What does this all mean?

Though Core M processors have allowed notebook manufacturers to design slimmer notebooks than before, the fact that most of these devices have no active cooling means that a good chassis design is now more important than ever.

Even so, a good chassis design can only do so much as passive cooling has its limitations. As users, it is necessary to be aware of this and to align your expectations accordingly. That said, these devices were never built for heavy duty lifting in the first place and are more comfortable running everyday productivity tasks such as word processing, spreadsheets, web browsing and the occasional photo-editing and light video-editing. These workloads are nowhere near as intensive as running a game like DOTA 2, so performance is unlikely to be too adversely affected. For example, running Geeekbench over and over again saw performance dip by a maximum of around 10%, after which scores stayed consistent.

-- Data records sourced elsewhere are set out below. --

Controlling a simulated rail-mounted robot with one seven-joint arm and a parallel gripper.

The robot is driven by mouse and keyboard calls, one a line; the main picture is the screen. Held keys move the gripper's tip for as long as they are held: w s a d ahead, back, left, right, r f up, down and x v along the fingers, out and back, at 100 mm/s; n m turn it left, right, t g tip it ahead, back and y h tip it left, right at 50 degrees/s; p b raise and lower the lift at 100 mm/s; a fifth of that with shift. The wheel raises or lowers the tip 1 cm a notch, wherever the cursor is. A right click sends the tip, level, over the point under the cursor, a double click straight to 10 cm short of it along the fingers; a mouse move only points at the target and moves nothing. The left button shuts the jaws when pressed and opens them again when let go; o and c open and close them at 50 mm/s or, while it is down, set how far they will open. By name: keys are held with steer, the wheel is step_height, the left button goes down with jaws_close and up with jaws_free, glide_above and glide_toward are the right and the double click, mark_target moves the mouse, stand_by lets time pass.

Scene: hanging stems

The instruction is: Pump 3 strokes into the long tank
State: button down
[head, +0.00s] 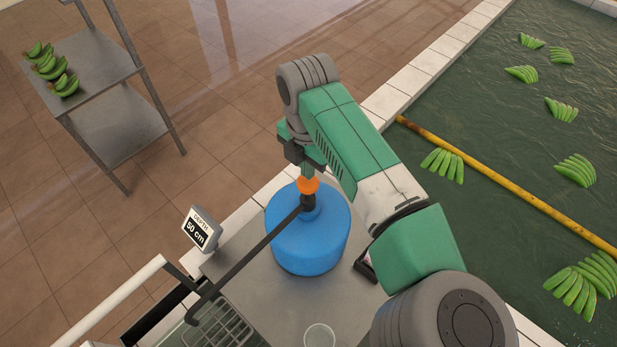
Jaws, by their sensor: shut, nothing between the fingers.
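A blue round container (308,240) stands on the grey metal counter, with an orange pump knob (307,185) on a dark collar at its top. A long black spout (250,252) runs from the collar down and left to a hooked end near a wire basket. My gripper (309,171) points down right over the orange knob and is shut with nothing held. Its tips look at or just above the knob; I cannot tell if they touch. A long tank (500,130) of dark green water with floating green banana hands fills the right side.
A depth display (200,230) reads 50 cm left of the container. The wire basket (222,328), a white rail (110,300) and a clear cup (319,336) are in front. A yellow pole (500,185) crosses the tank. A metal rack (110,110) holds bananas at upper left.

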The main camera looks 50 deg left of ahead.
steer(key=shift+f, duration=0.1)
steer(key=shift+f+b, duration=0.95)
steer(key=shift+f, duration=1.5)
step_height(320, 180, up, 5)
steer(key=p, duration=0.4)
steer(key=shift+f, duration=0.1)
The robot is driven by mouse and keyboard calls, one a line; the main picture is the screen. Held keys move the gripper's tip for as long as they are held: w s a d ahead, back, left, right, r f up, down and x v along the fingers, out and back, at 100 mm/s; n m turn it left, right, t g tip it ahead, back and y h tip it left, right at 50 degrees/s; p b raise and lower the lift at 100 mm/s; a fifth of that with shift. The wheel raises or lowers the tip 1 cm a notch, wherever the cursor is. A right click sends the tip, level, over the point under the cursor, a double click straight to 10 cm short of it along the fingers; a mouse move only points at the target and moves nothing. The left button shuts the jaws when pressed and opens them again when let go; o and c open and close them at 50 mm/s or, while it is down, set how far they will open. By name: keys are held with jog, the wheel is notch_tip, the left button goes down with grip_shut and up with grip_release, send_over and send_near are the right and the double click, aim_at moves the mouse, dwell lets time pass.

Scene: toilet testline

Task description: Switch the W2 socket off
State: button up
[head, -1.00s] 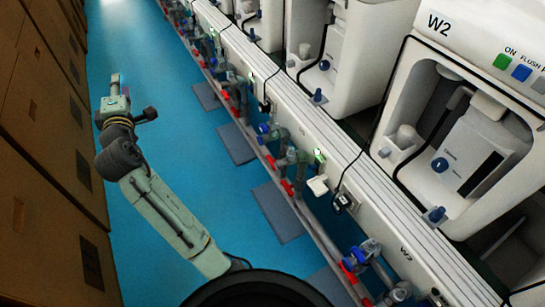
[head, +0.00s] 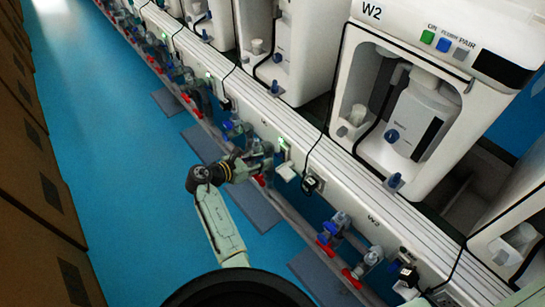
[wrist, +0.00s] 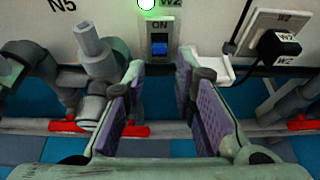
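The W2 switch (wrist: 160,40) is a blue rocker in a dark frame on the white wall panel, with "ON" printed at it. A lit green lamp (wrist: 147,4) sits just above, beside a "W2" label. The W2 socket (wrist: 262,28) is to the right, with a black plug (wrist: 278,47) in it; the plug also shows in the head view (head: 312,184). My gripper (wrist: 163,75) is open and empty. Its two purple-padded fingers stand either side below the switch, apparently short of the panel. In the head view my gripper (head: 266,158) is close to the panel, its fingers hard to make out.
A white ledge (wrist: 205,66) juts out just right of the switch, close to my right finger. Grey pipes (wrist: 95,70) and red valve handles (wrist: 130,130) run below the panel. The W2 toilet unit (head: 400,110) stands above. Blue floor (head: 120,190) is clear to the left.

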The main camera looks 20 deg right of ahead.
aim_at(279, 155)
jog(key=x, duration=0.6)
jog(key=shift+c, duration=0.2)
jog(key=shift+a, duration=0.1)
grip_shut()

Notebooks won't be this thin if not for the Core M processors, but there are some compromises.

It's important to note that the temperature and performance issues affect not just the MacBook, but all Core M-powered devices. This why you might see reviews of Core M devices with performance figures all over the place. If you recall, in our review of the MacBook even though it has a lower-clocked Core M processor than the ASUS Transformer Book T300 Chi, it was still able to serve up higher frame rates in games. This goes to show that a well designed chassis can help make up for lower clock speeds. Likewise, an inadequate design can hamper performance.

These are still early days for the Intel Core M processor and the devices that we see thus far are really the first of a new wave of ultraportable notebooks and hybrid convertibles. Notebook manufacturers are no doubt still finding their way about and experimenting with designs and materials. And with advances made in other areas of technology, don’t be surprised to see even thinner and lighter notebooks in the very near future.